À en croire Clémenceau, “le meilleur moment de l’amour, c’est quand on monte l’escalier”. Pas pour le supporteur de football, qui pratique pendant l’intersaison l’abstinence forcée, et ne goûte pas les plaisirs freudiens de la sublimation du désir. À l’inverse des stoïciens, il ne croit pas vain de lutter contre ce qui ne dépend pas de sa volonté. Voilà pourquoi, en été, il se rebelle contre la fatalité. Pas de trêve du championnat qui tienne, il est allé rechercher ailleurs des bonheurs exotiques de substitution : la Copa América, la Libertadores, la Copa de Oro. Et pour qui ne peut répondre à l’invitation au voyage par téléviseur interposé, reste la consolation des matchs amicaux de préparation et le trophée des Champions, qui est au football ce que Paris-Plage est à l’océan. Est-ce à dire que le supporteur de football est à l’image de son temps, ennemi du vide, en constante demande de divertissement, en phase avec le consumérisme à outrance de l’époque ? Conclusion hâtive ! C’est le romancier espagnol Javier Marías qui a la réponse, pour qui le football est “la récupération hebdomadaire de l’enfance”. Du championnat de district à la finale de la coupe du Monde, chaque match établit le contact avec toutes les parties jouées dans les cours d’école, dans la rue, sur les plages. Comme s’il tombait par hasard sur un vieux livre que son père lui a lu dans l’enfance, le soir pour s’endormir, le supporteur de football redevient pour quatre-vingt-dix minutes l’enfant qu’il était. Et peut désormais se permettre tous les caprices qu’on ne passe pas à l’adulte : le supporteur de football veut tout, et tout de suite.

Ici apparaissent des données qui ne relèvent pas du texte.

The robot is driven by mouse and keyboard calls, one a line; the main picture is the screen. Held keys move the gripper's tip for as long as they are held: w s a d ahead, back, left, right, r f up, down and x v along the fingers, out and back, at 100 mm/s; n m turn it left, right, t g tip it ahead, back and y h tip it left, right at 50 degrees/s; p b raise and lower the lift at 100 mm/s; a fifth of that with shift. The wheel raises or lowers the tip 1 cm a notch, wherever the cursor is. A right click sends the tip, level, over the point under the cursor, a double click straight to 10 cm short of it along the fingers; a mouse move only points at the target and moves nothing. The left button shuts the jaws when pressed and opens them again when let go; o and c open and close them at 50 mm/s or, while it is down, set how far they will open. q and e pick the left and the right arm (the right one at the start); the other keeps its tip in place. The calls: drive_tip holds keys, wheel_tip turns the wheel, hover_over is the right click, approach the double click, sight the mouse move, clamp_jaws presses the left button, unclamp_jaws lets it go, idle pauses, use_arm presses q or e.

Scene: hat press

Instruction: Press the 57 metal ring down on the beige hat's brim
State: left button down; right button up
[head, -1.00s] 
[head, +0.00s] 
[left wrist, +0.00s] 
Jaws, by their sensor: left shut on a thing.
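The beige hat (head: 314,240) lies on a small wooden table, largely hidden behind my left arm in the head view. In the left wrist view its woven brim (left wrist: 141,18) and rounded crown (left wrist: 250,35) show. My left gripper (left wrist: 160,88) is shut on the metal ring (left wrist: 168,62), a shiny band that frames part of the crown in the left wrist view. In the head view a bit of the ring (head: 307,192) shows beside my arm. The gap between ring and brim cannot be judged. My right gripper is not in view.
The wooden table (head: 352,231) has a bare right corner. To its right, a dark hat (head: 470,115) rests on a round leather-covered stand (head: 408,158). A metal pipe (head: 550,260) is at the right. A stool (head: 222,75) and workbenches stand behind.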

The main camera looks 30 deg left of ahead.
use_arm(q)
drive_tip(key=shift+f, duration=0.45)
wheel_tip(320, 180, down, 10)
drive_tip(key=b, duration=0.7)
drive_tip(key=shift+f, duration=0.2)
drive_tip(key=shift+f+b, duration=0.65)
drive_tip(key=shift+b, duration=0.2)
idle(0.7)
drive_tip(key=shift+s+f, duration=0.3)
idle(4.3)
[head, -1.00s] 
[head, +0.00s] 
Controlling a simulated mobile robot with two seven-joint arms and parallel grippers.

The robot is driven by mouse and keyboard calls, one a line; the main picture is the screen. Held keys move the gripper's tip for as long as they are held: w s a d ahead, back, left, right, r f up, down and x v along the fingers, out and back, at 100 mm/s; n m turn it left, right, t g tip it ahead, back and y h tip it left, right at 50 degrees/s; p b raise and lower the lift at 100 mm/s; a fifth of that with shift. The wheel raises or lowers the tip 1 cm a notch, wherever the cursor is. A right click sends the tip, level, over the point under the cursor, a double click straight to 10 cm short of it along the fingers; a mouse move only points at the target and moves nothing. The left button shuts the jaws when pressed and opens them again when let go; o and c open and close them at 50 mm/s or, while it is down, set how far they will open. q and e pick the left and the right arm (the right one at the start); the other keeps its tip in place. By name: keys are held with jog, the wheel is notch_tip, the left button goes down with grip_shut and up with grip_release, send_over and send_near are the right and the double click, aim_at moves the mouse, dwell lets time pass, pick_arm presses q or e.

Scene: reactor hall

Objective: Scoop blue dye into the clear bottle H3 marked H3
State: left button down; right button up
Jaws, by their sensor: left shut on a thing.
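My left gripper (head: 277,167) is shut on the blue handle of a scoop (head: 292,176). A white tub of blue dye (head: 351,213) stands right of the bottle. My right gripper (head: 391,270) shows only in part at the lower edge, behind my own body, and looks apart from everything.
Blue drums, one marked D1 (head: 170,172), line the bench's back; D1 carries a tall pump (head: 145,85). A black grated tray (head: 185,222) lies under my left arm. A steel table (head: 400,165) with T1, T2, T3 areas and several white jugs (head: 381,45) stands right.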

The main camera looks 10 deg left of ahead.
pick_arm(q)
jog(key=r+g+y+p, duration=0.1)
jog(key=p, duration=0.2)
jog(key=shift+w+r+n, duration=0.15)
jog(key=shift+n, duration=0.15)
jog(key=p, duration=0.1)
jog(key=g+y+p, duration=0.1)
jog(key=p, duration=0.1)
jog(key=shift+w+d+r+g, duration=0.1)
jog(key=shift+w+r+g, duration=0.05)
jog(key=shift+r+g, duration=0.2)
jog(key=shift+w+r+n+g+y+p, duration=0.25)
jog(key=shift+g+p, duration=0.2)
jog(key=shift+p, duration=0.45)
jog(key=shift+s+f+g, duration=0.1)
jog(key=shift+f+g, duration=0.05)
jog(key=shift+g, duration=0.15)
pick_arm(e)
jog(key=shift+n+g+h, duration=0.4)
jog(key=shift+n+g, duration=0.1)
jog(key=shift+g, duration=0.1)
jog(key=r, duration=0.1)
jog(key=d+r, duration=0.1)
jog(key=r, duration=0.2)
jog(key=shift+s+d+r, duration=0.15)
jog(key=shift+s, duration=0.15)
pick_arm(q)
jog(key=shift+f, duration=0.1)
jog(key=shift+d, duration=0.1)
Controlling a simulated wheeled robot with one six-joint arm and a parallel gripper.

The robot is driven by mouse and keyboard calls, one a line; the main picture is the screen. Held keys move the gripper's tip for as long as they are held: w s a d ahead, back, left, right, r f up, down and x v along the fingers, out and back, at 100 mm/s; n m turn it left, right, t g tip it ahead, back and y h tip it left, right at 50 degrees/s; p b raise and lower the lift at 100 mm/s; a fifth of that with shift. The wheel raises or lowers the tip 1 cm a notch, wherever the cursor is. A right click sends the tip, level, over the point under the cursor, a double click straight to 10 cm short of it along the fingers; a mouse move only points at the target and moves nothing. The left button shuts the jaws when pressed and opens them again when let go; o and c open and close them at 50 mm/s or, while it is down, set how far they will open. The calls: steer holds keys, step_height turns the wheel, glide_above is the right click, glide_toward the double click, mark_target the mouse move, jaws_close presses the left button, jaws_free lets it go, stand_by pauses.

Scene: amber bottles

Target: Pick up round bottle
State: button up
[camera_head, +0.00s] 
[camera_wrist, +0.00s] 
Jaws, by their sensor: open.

C’est pourquoi, à la reprise, sa soif est intacte, ni plus ni moins grande malgré le sevrage, car on ne peut demander plus que l’impossible. Contre Philippe Delerm qui chantait les vertus de la première gorgée de bière, le supporteur de football n’a que faire des dégustations et autres plaisirs minuscules. Le football est comme la prose par opposition à la poésie : son lecteur n’est pas sensible à l’unique beauté d’un vers, il lui faut de l’action, des rebondissements, des romans de mille pages, des trilogies. Consumériste et rebelle à la fois, il n’accepte pas la morale des riches qui veut que les pauvres se contentent de peu : il sait par expérience que la qualité n’égalera jamais la quantité pour le palais qui a soif. La semaine, à la maison et au travail, il faut être raisonnable, se contenter de ce que l’on a ; mais le week-end, on peut exiger l’impossible, et parfois l’obtenir. On peut tout vouloir, comme un enfant dans une fête foraine, comme Hansel et Gretel dans la maison en sucre, avec l’assurance que la sorcière ne rentrera qu’après le coup de sifflet final. Dans le virage, le supporteur scande au mégaphone le slogan du marquis de Sade : “tout est bon quand il est excessif”. Il lui faut du divin marquis, de l’orgie de buts, onze mille verges et autant pour l’équipe adverse, les cent-vingt minutes de Sodome en comptant les prolongations, la grande bouffe, et la bière au tonneau.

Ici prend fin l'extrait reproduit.